Exercise:
Starting at the line with "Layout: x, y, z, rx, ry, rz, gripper", return every line through the final one of the data, word for word. Pictures stay out.

### Dataset excerpt

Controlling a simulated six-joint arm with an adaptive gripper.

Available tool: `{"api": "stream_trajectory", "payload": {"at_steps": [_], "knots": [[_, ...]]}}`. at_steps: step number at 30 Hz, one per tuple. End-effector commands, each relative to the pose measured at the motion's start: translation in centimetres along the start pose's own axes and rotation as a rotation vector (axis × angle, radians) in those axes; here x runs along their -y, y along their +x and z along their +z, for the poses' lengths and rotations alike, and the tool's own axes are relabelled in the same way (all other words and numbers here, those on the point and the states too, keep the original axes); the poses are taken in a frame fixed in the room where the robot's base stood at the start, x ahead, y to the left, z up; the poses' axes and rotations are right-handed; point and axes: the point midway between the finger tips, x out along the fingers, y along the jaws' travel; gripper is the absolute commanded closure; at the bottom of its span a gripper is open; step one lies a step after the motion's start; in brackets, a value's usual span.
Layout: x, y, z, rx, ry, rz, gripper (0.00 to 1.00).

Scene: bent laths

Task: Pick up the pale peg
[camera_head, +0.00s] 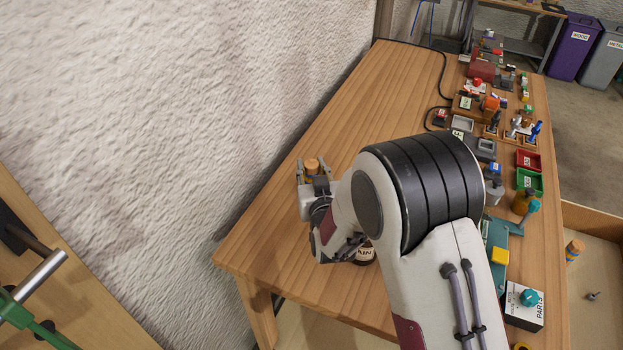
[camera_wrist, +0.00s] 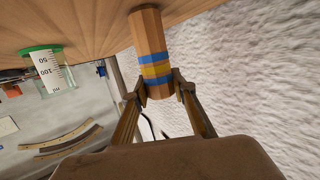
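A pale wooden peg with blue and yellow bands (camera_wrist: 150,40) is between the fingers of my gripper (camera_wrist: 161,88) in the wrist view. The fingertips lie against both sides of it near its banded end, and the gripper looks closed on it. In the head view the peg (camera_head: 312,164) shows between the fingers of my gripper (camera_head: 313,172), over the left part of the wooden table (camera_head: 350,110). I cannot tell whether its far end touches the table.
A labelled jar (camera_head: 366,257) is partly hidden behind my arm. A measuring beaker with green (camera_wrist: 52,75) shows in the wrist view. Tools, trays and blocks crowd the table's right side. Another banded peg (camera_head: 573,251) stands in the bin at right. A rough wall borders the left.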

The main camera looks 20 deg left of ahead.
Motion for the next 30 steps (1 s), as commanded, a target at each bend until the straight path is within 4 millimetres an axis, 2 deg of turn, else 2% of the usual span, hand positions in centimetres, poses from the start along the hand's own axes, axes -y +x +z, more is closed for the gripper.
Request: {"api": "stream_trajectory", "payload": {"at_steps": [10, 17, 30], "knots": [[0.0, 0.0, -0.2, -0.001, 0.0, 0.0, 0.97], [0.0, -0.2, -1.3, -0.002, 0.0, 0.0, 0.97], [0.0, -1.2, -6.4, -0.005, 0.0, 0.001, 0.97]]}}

######

Exercise result:
Layout: x, y, z, rx, ry, rz, gripper (0.00 to 1.00).

Scene: bent laths

Task: Pick up the pale peg
[camera_head, +0.00s] 
[camera_wrist, +0.00s] 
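A pale wooden peg with blue and yellow bands (camera_wrist: 150,40) is between the fingers of my gripper (camera_wrist: 161,88) in the wrist view. The fingertips lie against both sides of it near its banded end, and the gripper looks closed on it. In the head view the peg (camera_head: 312,164) shows between the fingers of my gripper (camera_head: 313,172), over the left part of the wooden table (camera_head: 350,110). I cannot tell whether its far end touches the table.
A labelled jar (camera_head: 366,257) is partly hidden behind my arm. A measuring beaker with green (camera_wrist: 52,75) shows in the wrist view. Tools, trays and blocks crowd the table's right side. Another banded peg (camera_head: 573,251) stands in the bin at right. A rough wall borders the left.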

The main camera looks 20 deg left of ahead.
Motion for the next 30 steps (1 s), as commanded, a target at each bend until the straight path is within 4 millimetres an axis, 2 deg of turn, else 2% of the usual span, hand positions in centimetres, poses from the start along the hand's own axes, axes -y +x +z, more is closed for the gripper.
Request: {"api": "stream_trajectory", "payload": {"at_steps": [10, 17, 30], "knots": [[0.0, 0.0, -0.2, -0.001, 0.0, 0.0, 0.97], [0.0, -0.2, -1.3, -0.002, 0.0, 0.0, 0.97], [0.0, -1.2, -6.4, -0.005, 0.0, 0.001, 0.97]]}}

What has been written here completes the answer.